Hal ini mendorong para wisatawan dan pelaku industri wisata untuk meninggalkan jejak positif. Tujuan inisiatif ini untuk meningkatkan kesadaran terhadap nilai biodiversitas, menganalisis dampak dari perusahaan wisata terhadap alam, berkolaborasi dengan masyarakat lokal sebagai penjaga alam dan berinvestasi pada perlindungan spesies dan rekonstruksi habitat alam termasuk hewan.

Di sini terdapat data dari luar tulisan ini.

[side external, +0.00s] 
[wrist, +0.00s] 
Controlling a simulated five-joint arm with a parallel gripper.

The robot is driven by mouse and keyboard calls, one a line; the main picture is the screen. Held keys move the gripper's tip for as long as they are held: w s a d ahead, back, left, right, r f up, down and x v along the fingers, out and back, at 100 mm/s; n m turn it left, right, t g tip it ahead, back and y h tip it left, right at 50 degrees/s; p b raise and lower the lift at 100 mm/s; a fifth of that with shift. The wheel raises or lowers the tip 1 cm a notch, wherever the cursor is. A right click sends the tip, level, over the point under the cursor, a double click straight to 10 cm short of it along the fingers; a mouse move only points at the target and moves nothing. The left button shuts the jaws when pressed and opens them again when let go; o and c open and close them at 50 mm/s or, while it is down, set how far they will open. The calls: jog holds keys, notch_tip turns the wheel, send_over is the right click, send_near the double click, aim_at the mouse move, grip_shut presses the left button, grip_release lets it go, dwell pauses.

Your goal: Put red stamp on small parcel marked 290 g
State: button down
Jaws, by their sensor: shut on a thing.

Menurut Julia Simpson, presiden dan CEO WTTC, ide itu sebagai petunjuk praktis untuk industri wisata. Laporan WTTC membahas sejumlah cara agar industri wisata bisa meninggalkan jejak positif terhadap alam.

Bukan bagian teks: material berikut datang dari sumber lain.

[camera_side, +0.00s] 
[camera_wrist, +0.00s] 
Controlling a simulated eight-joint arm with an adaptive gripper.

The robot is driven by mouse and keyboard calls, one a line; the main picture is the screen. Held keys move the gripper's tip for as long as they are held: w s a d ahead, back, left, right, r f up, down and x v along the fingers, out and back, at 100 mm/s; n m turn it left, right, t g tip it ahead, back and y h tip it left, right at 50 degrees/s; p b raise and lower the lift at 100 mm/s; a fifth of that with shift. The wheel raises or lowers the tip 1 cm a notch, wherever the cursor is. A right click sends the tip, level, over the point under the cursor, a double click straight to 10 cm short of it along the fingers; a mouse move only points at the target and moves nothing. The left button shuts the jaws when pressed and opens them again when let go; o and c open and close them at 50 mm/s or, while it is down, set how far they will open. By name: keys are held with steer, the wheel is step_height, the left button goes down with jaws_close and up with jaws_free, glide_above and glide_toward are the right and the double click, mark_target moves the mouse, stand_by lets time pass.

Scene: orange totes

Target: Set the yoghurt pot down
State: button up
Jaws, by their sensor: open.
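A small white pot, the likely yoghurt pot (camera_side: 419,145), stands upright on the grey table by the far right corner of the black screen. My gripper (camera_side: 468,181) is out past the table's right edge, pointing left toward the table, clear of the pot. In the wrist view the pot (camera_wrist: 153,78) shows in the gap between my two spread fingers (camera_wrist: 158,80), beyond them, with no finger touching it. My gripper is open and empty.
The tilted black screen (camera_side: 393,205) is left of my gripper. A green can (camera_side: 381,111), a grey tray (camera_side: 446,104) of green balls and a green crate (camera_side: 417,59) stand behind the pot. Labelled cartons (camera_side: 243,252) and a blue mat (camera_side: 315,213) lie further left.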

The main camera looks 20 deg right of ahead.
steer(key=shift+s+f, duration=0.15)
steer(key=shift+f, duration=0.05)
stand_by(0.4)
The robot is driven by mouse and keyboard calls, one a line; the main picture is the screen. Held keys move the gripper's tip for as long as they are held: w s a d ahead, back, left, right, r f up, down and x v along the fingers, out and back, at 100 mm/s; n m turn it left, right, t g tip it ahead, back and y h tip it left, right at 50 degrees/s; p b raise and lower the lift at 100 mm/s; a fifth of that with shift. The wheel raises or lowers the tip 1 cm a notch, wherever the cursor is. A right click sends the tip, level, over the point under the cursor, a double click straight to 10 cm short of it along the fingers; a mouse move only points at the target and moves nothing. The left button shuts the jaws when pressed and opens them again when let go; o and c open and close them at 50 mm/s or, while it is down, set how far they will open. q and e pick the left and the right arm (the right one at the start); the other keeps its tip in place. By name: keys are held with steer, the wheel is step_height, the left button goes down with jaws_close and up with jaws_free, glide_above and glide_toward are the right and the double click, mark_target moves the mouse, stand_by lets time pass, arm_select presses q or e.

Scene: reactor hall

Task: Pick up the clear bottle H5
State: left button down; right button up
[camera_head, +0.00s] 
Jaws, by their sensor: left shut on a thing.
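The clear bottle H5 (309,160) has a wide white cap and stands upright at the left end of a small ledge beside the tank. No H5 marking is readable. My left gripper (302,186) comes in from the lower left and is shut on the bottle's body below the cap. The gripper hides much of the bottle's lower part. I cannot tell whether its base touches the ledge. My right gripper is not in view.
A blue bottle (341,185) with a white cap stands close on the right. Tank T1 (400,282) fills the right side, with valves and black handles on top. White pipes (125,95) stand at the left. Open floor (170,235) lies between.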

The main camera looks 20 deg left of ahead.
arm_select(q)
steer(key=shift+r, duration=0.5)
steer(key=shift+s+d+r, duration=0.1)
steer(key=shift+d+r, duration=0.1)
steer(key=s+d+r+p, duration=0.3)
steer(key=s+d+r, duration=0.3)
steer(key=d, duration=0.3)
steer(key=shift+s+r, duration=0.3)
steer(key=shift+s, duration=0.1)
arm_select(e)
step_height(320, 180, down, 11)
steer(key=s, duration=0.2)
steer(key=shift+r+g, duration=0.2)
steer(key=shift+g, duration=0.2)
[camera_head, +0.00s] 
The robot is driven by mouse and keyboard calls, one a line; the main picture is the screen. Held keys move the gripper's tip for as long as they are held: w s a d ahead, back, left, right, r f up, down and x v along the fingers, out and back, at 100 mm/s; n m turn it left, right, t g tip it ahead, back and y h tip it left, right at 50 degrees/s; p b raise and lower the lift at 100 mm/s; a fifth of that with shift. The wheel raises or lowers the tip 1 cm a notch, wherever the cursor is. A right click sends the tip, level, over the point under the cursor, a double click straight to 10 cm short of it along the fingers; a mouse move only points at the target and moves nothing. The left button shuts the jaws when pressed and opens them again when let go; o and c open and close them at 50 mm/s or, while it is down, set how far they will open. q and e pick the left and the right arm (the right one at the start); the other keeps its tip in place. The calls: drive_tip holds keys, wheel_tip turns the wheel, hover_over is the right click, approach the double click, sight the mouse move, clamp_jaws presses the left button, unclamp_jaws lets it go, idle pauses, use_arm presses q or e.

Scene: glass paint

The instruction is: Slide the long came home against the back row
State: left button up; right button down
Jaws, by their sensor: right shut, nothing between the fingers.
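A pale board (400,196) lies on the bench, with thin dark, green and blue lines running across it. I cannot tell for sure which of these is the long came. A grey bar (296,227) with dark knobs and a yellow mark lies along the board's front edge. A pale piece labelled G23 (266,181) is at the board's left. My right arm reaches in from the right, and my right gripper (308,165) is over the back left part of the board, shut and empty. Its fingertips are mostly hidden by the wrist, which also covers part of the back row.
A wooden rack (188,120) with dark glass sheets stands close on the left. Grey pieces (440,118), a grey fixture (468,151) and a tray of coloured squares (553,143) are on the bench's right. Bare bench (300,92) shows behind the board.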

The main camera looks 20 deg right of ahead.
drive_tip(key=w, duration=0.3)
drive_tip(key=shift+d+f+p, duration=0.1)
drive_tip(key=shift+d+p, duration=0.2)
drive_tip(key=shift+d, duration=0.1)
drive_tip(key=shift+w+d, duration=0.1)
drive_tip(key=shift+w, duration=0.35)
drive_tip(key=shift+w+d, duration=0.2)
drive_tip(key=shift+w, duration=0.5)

Inisiatif itu mengimbau agar pemerintah dan sektor wisata membuat koneksi dengan berbagai komunitas masyarakat agar bisa melindungi dan jadi penjaga alam. Simpson memberi contoh di Afrika Selatan yang marak dengan perburuan badak.

"Banyak lembaga termasuk agen pemerintah, konservasi privat dan tempat penginapan di hutan memberi insentif pada masyarakat agar komunitas setempat bisa bertindak lebih keras lagi untuk melindungi para badak," jelas Simpson.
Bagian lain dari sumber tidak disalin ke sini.